La società moderna è abituata a guardare molto più lontano rispetto ai nostri antenati. La tecnologia fa quotidianamente passi da gigante: quello che è certo e commerciale oggi già domani può essere incerto e fuori dal mercato. In questa tempesta tecnologica, però, è necessario stabilire regole (qualcuno le chiamerebbe standard) per poter guardare al futuro senza dimenticare di preservare la sicurezza delle persone.

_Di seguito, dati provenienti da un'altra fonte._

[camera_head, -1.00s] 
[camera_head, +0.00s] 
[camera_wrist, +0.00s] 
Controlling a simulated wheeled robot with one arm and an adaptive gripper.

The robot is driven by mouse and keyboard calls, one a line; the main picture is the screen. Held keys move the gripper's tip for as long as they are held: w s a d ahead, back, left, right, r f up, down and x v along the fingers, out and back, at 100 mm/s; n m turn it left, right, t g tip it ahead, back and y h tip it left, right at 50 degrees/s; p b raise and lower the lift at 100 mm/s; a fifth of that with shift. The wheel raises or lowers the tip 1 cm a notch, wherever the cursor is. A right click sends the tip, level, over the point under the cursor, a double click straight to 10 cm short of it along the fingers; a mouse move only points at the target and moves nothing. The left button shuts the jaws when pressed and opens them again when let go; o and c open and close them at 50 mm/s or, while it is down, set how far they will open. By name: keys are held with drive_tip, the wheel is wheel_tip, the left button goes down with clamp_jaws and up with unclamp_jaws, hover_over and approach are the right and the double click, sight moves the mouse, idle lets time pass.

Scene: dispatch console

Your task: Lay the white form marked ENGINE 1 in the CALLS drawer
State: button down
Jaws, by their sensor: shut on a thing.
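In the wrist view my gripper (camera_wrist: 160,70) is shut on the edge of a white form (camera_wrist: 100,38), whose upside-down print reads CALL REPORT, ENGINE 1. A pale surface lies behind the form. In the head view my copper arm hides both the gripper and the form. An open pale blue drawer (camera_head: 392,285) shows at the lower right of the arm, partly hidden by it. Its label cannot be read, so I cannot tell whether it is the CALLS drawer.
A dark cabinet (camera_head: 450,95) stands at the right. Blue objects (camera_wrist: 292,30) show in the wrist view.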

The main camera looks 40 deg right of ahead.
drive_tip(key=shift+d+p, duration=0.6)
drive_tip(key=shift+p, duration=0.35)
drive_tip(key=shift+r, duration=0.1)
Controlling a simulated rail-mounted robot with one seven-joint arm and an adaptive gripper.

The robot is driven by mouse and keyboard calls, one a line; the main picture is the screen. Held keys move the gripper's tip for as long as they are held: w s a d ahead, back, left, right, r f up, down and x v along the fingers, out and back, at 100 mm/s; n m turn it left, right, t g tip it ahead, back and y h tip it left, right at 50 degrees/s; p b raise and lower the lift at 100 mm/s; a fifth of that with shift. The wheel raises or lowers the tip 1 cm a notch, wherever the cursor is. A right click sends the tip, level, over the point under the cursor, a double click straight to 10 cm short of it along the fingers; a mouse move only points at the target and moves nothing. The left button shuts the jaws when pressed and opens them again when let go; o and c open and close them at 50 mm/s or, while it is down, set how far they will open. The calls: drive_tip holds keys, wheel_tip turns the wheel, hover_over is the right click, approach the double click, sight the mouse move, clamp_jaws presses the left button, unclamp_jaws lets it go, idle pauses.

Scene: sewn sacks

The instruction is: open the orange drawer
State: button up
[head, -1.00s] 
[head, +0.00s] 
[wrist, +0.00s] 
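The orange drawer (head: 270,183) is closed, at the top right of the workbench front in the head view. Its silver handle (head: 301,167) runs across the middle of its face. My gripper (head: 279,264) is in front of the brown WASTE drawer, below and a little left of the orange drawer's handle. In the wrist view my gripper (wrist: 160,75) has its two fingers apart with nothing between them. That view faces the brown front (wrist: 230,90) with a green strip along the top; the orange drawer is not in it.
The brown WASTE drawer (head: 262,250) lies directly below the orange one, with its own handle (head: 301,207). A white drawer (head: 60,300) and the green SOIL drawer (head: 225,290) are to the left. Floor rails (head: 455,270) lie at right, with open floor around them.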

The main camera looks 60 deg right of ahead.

Occorre dapprima che le norme identifichino gli APR come velivoli complessi che, prima di essere immessi nel mercato, debbano superare specifici test previsti non dall’azienda madre ma da soggetti certificati europei. Successivamente occorre prevedere strumenti per neutralizzare efficacemente una minaccia proveniente dall’alto.
Nessuno prima dell’11 settembre avrebbe pensato che due aerei di linea sarebbero stati utilizzati per colpire il cuore dell’economia mondiale, così come nessuno avrebbe potuto pensare, il 14 luglio 2016, che un camion a Nizza avrebbe provocato la morte di 84 persone. Ancora, tutti inconsapevolmente si fidavano di Facebook, pubblicando foto, video, messaggi personali e dando la possibilità di recuperare informazioni dalla rubrica, dalla lista chiamate ed SMS, eppure lo scandalo di Cambridge Analytica ha dimostrato quanto labile possa essere il confine tra uso ed abuso.
Occorre, dunque, anticipare gli eventi[9] e pensare che gli APR potrebbero fare ben peggio; occorre sensibilizzare l’opinione pubblica e pensare che i droni non sono giocattoli volanti ma, nonostante le dimensioni, veri e propri velivoli complessi.
Se sia sufficiente un UTM (Unmanned Aerial Vehicles Traffic Management) come di recente annunciato da Enav[10]?
La risposta è assolutamente negativa se trattasi esclusivamente del controllo e gestione del traffico aereo dei velivoli a pilotaggio remoto “cooperanti”, ovverosia registrati, autenticati e identificati (sotto i 25kg).
Ma ognuno, giustamente, risolve i problemi di casa propria.